Dr. Cor zonneveld, admissions coordinator at auc
The excessive focus on grades in admissions is nothing new to AUC. Already in spring 2021, inclusivity consultants Nina Blussé and Sahil Achahboun flagged what seemed to be a contradiction in the way AUC presented itself to the outside – namely its dedication to diversity – and the admissions procedure that mostly takes academic performance into account. The evaluation by the two experts had been requested by the subgroup of AUC Next that dedicates itself to admissions and outreach, chaired by Head of Academic Core Dr. Marianne Riphagen.
Riphagen names a few changes that have been made since the evaluation: The admissions tutors went through two unconscious bias workshops for the admissions tutors, they no longer have a “meet and greet” with applicants before the final admission decision is made, and they also eliminated the star system. Blussé and Achahboun’s recommendation to “consider how admissions can be used to gain more insight into valuable unique experiences and backgrounds that applicants would bring to AUC,” as Riphagen explains it, will only be examined this academic year.

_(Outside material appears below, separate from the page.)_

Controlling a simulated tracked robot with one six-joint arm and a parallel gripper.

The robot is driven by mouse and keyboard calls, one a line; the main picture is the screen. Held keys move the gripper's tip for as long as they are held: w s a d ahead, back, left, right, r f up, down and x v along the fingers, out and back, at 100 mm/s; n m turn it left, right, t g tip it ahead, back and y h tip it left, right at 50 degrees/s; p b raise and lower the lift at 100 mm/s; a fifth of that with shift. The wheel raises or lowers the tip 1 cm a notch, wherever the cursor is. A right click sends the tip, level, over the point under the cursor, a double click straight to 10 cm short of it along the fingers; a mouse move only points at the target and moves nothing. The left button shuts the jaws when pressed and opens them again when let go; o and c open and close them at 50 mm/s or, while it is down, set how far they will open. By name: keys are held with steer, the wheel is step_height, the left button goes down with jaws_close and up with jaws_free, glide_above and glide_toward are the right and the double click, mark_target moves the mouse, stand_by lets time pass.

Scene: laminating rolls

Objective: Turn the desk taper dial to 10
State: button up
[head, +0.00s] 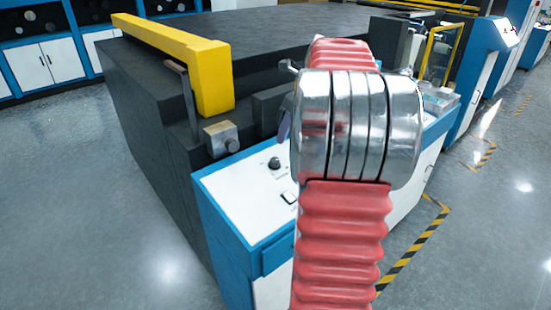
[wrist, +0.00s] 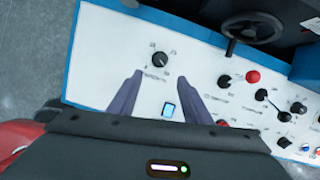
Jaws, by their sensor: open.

Admissions Coordinator Zonneveld does not consider the selection process to be the bone of contention for more diversity at AUC. “In my opinion, we will never be able to achieve a significantly different community if we do not invest much more in outreach,” he says, noting that groups like first-generation students are not only underrepresented in the studying cohort but also in the applicant pool. Zonneveld states that “only by establishing an applicant pool that is more representative of society as a whole can we build a more diverse cohort.”
For 2022 graduate Goppion, memories of the intense discussions about diversity are already fading as she moves on to her post-AUC life. “Now it’s up to the AUC management to start engaging with my work,” she says.
A truly excellent work, Goppion’s capstone was awarded a distinction.